(Robot episode data)

<<<<

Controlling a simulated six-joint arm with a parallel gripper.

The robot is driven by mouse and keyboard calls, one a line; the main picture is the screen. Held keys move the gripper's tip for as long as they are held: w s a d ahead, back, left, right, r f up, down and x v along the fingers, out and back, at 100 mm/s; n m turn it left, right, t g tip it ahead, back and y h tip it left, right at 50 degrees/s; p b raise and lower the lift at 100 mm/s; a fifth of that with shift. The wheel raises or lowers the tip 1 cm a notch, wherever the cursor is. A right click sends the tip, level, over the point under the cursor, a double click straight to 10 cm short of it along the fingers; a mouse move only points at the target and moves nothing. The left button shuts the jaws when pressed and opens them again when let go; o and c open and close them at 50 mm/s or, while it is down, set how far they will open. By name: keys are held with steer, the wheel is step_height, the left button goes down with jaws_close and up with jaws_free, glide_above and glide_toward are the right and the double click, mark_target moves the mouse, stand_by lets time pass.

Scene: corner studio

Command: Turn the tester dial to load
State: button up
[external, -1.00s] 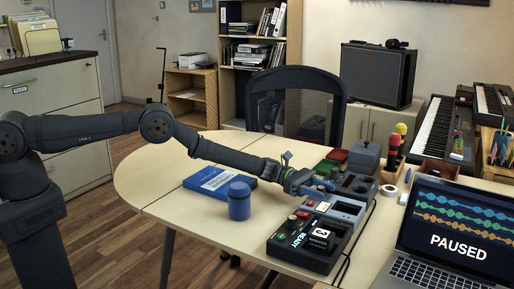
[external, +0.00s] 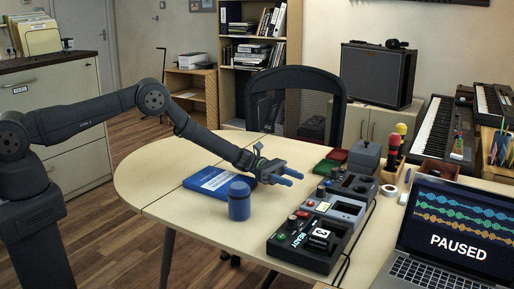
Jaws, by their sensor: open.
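A row of small bench devices stands right of centre on the table. A grey device (external: 343,206) with a pale recessed bay and small knobs at its left end lies in the middle. A black device (external: 318,252) marked READY, with a red knob (external: 292,221) and a white-faced block (external: 321,240), lies in front. A darker grey device (external: 366,184) with a round dark part lies behind. Which one is the tester, and where its dial points, are too small to tell. My gripper (external: 297,179) is open and empty, above the table left of the devices, touching none.
A blue lidded jar (external: 239,202) and a blue book (external: 214,183) are on the table below and left of my gripper. A laptop (external: 452,238) showing PAUSED is at the right. Red and green trays (external: 334,160) and a grey box (external: 365,155) are behind the devices.

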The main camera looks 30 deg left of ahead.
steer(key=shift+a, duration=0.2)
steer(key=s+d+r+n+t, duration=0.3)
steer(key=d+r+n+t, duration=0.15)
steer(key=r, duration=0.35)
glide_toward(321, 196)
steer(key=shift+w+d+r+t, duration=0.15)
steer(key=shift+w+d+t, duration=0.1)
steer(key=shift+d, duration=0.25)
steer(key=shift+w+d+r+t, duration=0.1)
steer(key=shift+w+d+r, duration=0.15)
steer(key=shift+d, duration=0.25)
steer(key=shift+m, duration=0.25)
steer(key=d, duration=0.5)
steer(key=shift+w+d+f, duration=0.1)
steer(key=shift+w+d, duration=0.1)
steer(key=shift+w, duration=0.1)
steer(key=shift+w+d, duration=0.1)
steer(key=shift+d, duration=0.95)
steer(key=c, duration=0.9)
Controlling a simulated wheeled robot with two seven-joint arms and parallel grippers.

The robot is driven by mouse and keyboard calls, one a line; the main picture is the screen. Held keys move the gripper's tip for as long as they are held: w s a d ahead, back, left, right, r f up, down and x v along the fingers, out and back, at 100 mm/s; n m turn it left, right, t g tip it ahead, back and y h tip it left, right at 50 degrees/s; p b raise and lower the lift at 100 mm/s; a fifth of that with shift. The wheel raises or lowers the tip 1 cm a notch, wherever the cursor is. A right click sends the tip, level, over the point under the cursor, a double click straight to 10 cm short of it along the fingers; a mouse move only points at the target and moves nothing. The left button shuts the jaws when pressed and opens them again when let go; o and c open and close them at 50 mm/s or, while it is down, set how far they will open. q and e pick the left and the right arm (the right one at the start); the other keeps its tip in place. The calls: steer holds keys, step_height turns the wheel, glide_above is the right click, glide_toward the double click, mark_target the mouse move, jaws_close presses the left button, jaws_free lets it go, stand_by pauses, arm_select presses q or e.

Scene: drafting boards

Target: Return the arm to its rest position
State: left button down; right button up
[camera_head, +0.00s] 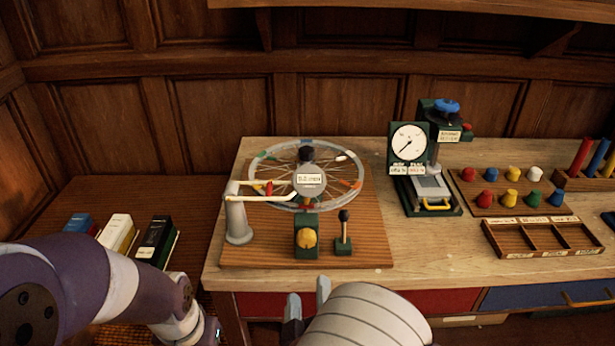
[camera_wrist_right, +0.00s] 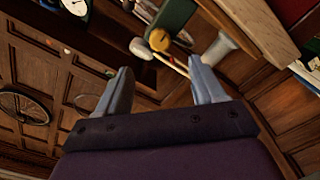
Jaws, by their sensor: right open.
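My right gripper (camera_head: 308,293) shows at the bottom middle, in front of the bench's front edge, below the wooden board with the wheel. It is open, and its two fingers point up in the picture. In the right wrist view the right gripper (camera_wrist_right: 161,68) has its pale fingers spread apart with nothing held between them. My left arm bends across the lower left corner, and its gripper is out of the picture.
The bench (camera_head: 440,248) carries a spoked wheel (camera_head: 260,190) on a wooden board (camera_head: 370,225), a dial gauge stand (camera_head: 409,141), coloured pegs on a block (camera_head: 470,205) and a divided tray (camera_head: 500,250). Books (camera_head: 116,233) stand on the left, lower surface.

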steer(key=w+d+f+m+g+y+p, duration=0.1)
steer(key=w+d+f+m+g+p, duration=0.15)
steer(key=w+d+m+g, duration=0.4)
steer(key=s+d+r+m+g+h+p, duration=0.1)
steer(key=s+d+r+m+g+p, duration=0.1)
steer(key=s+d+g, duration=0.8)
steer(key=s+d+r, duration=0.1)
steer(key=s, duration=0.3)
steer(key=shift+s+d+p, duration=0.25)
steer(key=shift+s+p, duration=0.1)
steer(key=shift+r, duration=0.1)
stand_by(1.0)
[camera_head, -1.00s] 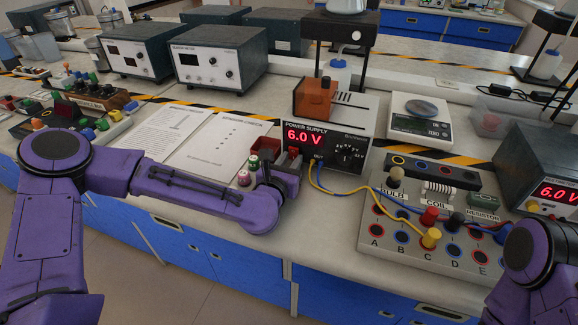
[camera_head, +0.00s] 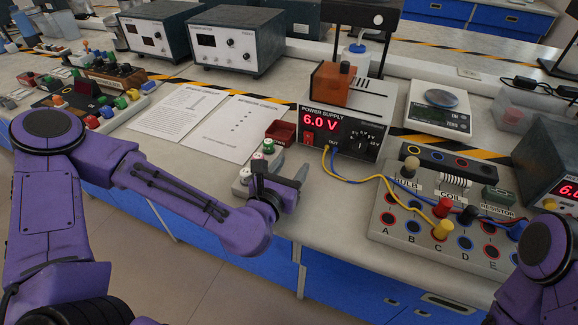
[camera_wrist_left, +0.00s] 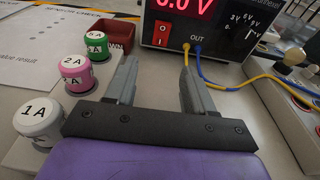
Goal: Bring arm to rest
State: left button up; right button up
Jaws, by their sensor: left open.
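My left arm comes in from the left in the head view, and its gripper (camera_head: 288,173) is over the front part of the bench, in front of the power supply (camera_head: 338,132). In the left wrist view its two grey fingers (camera_wrist_left: 155,85) stand apart with nothing between them. White, pink and green labelled knobs stand left of the fingers: the white one (camera_wrist_left: 38,118), the pink one (camera_wrist_left: 76,72) and the green one (camera_wrist_left: 96,45). My right arm shows only as a purple link at the right edge of the head view. Its gripper is out of frame.
The supply reads 6.0 V, with yellow and blue wires running to a circuit board (camera_head: 408,228) on the right. Two printed sheets (camera_head: 178,110) lie left of the gripper. A small red tray (camera_head: 281,132) sits by the supply. A scale (camera_head: 438,108) stands behind the board.

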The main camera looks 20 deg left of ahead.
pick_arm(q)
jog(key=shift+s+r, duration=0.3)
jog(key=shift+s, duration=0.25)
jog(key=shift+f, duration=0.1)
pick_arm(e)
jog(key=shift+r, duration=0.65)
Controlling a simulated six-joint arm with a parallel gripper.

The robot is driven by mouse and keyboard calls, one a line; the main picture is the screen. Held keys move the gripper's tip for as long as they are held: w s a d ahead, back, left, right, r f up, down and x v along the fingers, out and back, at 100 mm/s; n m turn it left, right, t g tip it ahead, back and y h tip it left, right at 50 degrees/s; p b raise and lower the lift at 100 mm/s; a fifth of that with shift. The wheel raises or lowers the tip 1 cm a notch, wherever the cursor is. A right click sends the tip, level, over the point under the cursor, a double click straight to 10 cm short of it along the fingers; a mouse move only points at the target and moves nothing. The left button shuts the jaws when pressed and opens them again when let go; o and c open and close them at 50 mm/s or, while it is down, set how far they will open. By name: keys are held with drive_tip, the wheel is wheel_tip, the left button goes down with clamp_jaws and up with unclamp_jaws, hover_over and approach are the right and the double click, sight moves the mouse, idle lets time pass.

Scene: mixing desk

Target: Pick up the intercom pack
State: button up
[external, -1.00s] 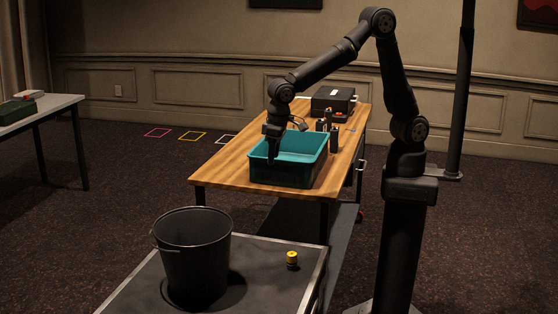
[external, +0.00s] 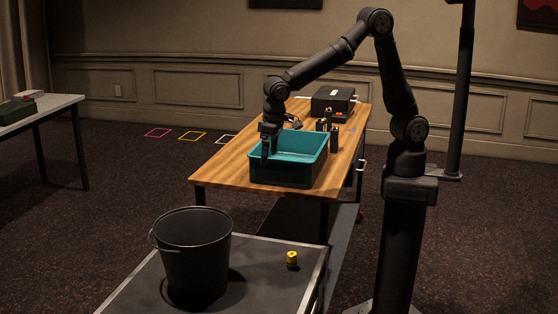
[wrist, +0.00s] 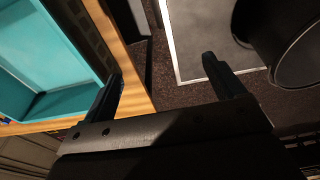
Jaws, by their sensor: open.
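Small dark upright units (external: 333,139) stand on the wooden table, close behind and right of the teal bin, in the external view. One of them may be the intercom pack, but I cannot tell which. My gripper (external: 265,153) points down at the left side of the teal bin (external: 315,168), apart from these units. In the wrist view my gripper (wrist: 163,70) has its two fingers spread wide with nothing between them. The teal bin (wrist: 72,98) is left of the fingers there. No intercom pack shows in that view, and the external view hides part of the bin's inside.
A black case (external: 333,98) lies at the table's far end. In front, a grey-topped cart (external: 255,262) holds a black bucket (external: 192,250) and a small yellow-topped item (external: 292,258). The wooden table (external: 225,172) is bare left of the bin.

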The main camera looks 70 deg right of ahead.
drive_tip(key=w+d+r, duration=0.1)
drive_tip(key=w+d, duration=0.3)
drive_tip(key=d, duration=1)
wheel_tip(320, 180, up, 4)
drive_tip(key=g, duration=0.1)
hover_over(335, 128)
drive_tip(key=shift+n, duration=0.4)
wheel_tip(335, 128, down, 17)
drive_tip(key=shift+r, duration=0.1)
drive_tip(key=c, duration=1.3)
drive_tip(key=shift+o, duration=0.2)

>>>>

STATED GOAL ▸ Pull out each line containing the word "Scene" and copy it.

SOLUTION FOR THIS TASK ▸
Scene: corner studio
Scene: drafting boards
Scene: mixing desk

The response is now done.